I'm trying to prove the following:
Let $V$ be a real finite-dimensional vector space, $\dim V = n$, and $A : V \to V$ a linear map.
$A$ has a nonempty (real) spectrum if and only if there exists an $A$-invariant subspace $W\leq V$ such that $\dim W = n-1$.
$\fbox{$\impliedby$}$
Assume there exists an $(n-1)$-dimensional and $A$-invariant subspace $W \leq V$. Pick a basis $\{w_1, \ldots, w_{n-1}\}$ for $W$, and extend it to a basis $\{w_1, \ldots, w_{n-1}, z\}$ for $V$.
The matrix representation of $A$ in this basis is:
$$\left[\begin{array}{cccc|c} a_{1,1} & a_{1,2} & \ldots & a_{1,n-1} & a_{1,n}\\ a_{2,1} & a_{2,2} & \ldots & a_{2,n-1} & a_{2,n}\\ \vdots & \vdots & \ddots & \vdots & \vdots\\ a_{n-1,1} & a_{n-1,2} & \ldots & a_{n-1,n-1} & a_{n-1,n}\\ \hline 0 & 0 & \cdots & 0 & a_{n,n} \end{array}\right]$$
We see that $Az = a_{n,n}z$. Furthermore, $a_{n,n} \in \mathbb{R}$ and $z \ne 0$ imply $a_{n,n} \in \sigma(A)$.
$\fbox{$\implies$}$
Assume $\sigma(A)\ne\emptyset$.
Take $\lambda \in \sigma(A)$. Then there exists $x \in V$, $x\ne 0$ such that $Ax = \lambda x$. Extend the linearly independent set $\{x\}$ to a basis $\{x, x_2, \ldots, x_n\}$ of $V$.
The matrix representation of $A$ in this basis is:
$$\left[\begin{array}{c|cccc} \lambda & a_{1,2} & \ldots & a_{1,n-1} & a_{1,n} \\ \hline 0 & a_{2,2} & \ldots & a_{2,n-1} & a_{2,n}\\ \vdots & \vdots & \ddots & \vdots & \vdots\\ 0 & a_{n-1,2} & \ldots & a_{n-1,n-1} & a_{n-1,n}\\ 0 & a_{n,2} & \ldots & a_{n,n-1} & a_{n,n} \end{array}\right]$$
Is there a way to transform $[\{x_2, \ldots, x_n\}]$ to an invariant subspace (so that the first row has zeroes after $\lambda$)?
Another attempt:
Consider the standard inner product $\langle\cdot,\cdot\rangle$ on $\mathbb{R}^n$. Since $$\sigma(A^T) = \sigma(A^*) = \overline{\sigma(A)} = \sigma(A)$$ we have $\lambda \in \sigma(A^T)$. Pick $w \ne 0$ such that $A^T w = \lambda w$.

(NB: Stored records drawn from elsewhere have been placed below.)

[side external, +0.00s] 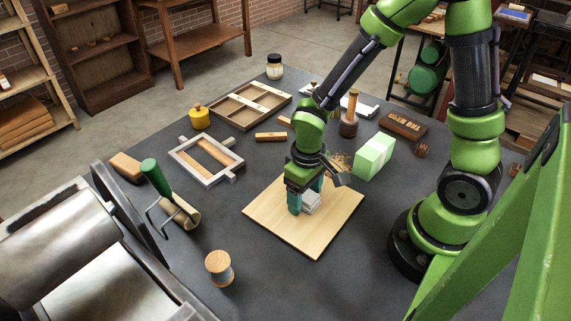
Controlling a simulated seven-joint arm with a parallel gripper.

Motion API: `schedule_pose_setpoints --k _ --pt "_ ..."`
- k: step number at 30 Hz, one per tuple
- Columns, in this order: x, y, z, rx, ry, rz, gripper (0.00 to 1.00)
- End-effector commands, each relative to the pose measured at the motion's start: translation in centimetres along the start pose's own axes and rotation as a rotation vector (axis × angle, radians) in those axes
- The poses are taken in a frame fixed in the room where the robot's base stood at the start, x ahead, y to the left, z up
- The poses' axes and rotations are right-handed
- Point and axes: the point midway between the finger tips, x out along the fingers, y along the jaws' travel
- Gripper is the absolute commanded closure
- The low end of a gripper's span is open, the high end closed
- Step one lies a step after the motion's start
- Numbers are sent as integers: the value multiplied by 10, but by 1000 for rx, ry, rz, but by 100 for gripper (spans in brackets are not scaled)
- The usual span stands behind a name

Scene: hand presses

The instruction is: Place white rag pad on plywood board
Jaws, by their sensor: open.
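The plywood board (272,224) is a pale wooden sheet lying flat near the middle of the dark table. The white rag pad (311,202) is a small whitish-grey folded block over the board's middle, and it appears to rest on the board. My gripper (305,203) points down over the board with its teal fingers beside the pad. It is open. The near finger and the gripper body hide part of the pad, so I cannot tell whether the fingers touch it.
A pale green block (373,157) stands right behind the board. A wooden pestle-like tool (349,118), a metal frame (205,160) and a green-handled brayer (156,178) lie around. A spool (219,268) stands front left, near a large metal press roller (60,235). The table front of the board is clear.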

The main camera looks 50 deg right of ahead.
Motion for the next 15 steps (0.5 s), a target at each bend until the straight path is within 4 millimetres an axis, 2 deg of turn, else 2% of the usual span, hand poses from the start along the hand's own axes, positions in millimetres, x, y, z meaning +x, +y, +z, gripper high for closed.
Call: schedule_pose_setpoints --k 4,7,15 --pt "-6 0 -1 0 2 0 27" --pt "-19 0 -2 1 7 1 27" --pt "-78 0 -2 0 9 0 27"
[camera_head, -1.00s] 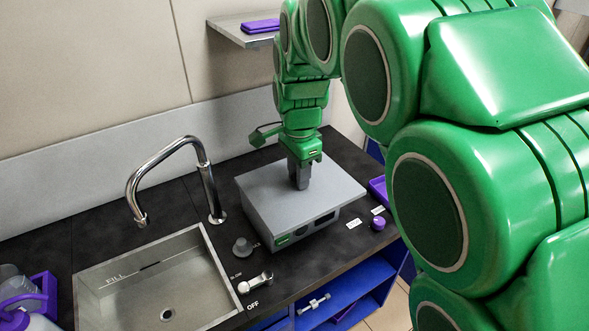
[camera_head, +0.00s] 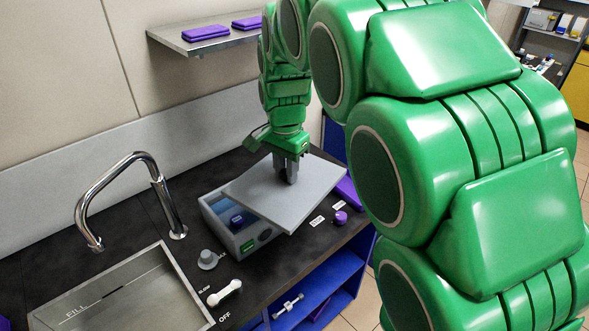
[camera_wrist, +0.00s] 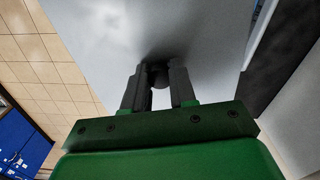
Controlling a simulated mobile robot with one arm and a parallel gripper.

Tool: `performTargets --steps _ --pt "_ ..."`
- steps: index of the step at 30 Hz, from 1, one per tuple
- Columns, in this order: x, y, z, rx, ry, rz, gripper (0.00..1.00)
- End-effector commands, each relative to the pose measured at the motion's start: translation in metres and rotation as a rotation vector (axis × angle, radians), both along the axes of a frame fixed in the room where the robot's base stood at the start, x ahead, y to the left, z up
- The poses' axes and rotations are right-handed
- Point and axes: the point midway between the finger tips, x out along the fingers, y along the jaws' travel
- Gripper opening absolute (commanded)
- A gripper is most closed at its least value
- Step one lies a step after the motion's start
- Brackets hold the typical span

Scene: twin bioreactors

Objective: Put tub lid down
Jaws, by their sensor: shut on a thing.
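The tub lid (camera_head: 312,192) is a flat grey plate. My gripper (camera_head: 288,178) is shut on the dark knob in its middle. The lid is lifted and turned askew over the grey tub (camera_head: 236,243), whose left part is uncovered. The gap between lid and tub at the far side is hidden.
A steel sink (camera_head: 120,295) with a tall faucet (camera_head: 125,190) lies to the left. A grey knob (camera_head: 208,260), a white lever (camera_head: 225,293) and a purple knob (camera_head: 341,217) are on the dark counter (camera_head: 290,265). A shelf (camera_head: 205,40) with purple items hangs above.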

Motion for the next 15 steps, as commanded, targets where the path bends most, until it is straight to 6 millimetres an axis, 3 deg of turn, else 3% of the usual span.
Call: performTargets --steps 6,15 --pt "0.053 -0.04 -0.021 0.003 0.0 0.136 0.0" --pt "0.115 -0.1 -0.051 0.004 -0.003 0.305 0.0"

We claim that $\{w\}^\perp$ is $A$-invariant:
Take $y \in \{w\}^\perp$. We have:
$$\langle Ay,w\rangle = \langle y,A^T w\rangle = \langle y,\lambda w\rangle = \lambda \langle y,w\rangle = 0$$
This implies $Aw \in \{w\}^\perp$.
Since $\dim \{w\}^\perp = n-1$, we have found the desired subspace.
Is my proof correct? Is there a way to finish $\fbox{$\implies$}$ without introducing the inner product?
HINT:
The spectrum of $A$ and $A^{t}$ are the same.
$A$ has an invariant $n-1$ dim subspace if and only if $A^{t}$ has an invariant $1$ dim subspace.
You don't need the inner product, just transpose some equality $A = U B U^{-1}$.